See more Photos and watch short Video of the Journey.
This past week, the YMCA-YWCA Joint Advocacy Initiative (JAI) carried out another Journey for Justice international youth tour in Palestine from July 16th to 24th. We had participants from Denmark, Sweden, Norway, Argentina, the United States, and Palestine, many coming from the YMCA-YWCA communities in their own countries.
The tour was filled with rich conversations between Palestinian and international youth participants as they travelled around Palestine learning about the current situation of conflict and occupation in the land. The group was eager to learn with one another, seeking earnestly to understand the struggles of the Palestinian people the best they could.
During the week the group met with many organizations and advocacy groups all over Palestine, and learned about various topics including the JAI work, Kairos Palestine. They toured the Church of Nativity in Bethlehem, participated in dialogue about occupation at Bethlehem University, and visited the Museum of Natural History in Bethlehem. After learning about the Olive Tree Campaign run by the JAI, the youth participants joyfully assisted one of the program's partner farmers with picking tomatoes and almonds in his fields.
The group heard from both Palestinian and Israeli perspectives when they toured with a Palestinian guide and an Israeli worker for ICAHD (The Israeli Committee Against House Demolitions) in Jerusalem.

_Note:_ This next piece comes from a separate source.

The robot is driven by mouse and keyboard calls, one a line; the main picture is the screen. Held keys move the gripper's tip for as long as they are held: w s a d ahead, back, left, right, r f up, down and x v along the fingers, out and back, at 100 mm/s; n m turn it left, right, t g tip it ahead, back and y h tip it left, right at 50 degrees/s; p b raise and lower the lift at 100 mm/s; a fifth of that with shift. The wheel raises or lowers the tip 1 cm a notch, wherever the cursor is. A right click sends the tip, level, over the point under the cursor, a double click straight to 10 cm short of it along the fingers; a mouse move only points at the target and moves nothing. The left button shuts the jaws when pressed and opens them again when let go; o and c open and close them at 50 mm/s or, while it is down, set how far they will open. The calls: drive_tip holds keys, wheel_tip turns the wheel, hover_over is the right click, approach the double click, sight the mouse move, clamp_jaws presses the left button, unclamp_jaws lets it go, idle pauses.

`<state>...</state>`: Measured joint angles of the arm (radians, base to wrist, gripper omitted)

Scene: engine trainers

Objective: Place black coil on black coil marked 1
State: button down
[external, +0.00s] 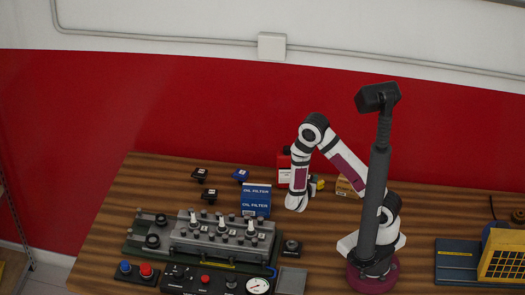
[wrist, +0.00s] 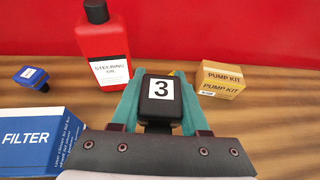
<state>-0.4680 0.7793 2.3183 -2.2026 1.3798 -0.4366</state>
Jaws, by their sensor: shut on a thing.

Participants learned about the BDS Campaign (Boycott-Divestments-Sanctions) all throughout the tour, but gained special insight when they met with the BDS National Coalition in Ramallah. Visits were also made to Addameer to learn about Palestinian political prisoners and to the village of Bili'n to hear about the community's popular resistance and weekly demonstrations. A lecture on geopolitics was given to the group by the Temporary International Presence in Hebron (TIPH), as well as a lecture on Palestinian refugees and human rights by the Badil center in Bethlehem.
The group also made visits to the apartheid wall and checkpoint in Bethlehem, Aida Refugee Camp, Ibrahimi Mosque and Shuhada Street in Hebron, and historical sites in the city of Jericho.
All throughout the week, participants never ceased to ask thoughtful questions, seeking to hear the perspectives of a large range of Palestinians and understand this situation the best they could. Both the local and international youth on this trip shared how helpful it was to learn facts from legal, international, and personal perspectives. The international participants expressed gratitude for being able to become well-informed about this situation first hand so that they may go back and share these things with people in their own communities.
Words from Participants
- Majdi, a local Palestinian participant, shared that "even though I know all about this situation, every time I learn new things - like new numbers of settlers that have increased or the amount of land that is controlled."
- After visiting Badil resource center for Refugees, Helle from Denmark explained that it was really helpful to hear legal facts. She said, "it will help in arguments back home. Like Israel is breaking international and human rights laws - end of story."
- After visiting the Church of Nativity in Bethlehem, Marian from Denmark shared that "it was meaningful to hear our guide (a local) explain that pilgrimage should mean interacting with the people here and hearing their stories."
- After visiting the checkpoint in Bethlehem at 5:00 am, the group expressed that they were very glad we went. Ella from Sweden said "it was very tense and a bit scary at times, but I'm glad I saw it."
- One night as the group debriefed, Adriano from Argentina asked Georgina if she liked life in Palestine. She responded with a nod a slight smile. She spoke fondly of her culture - "I like the food we eat, I like our way of life, I like the way we talk and yell, I like the way we dance and our weddings, but our situation - it's not good. But we will manage, we will endure."
- During debrief on the first night, Bana, a local participant from Palestine, explained to the group the dangers of normalization and the roadblocks between being able to have relationships with Israelis. Bana shared quite honestly, "we can't sit and have tea while you are oppressing us, while our land is still occupied. When our land is not occupied, then we can sit and have tea and talk about peace. I really would love to sit and talk with Israelis and make friendships, but it's just not possible in this situation."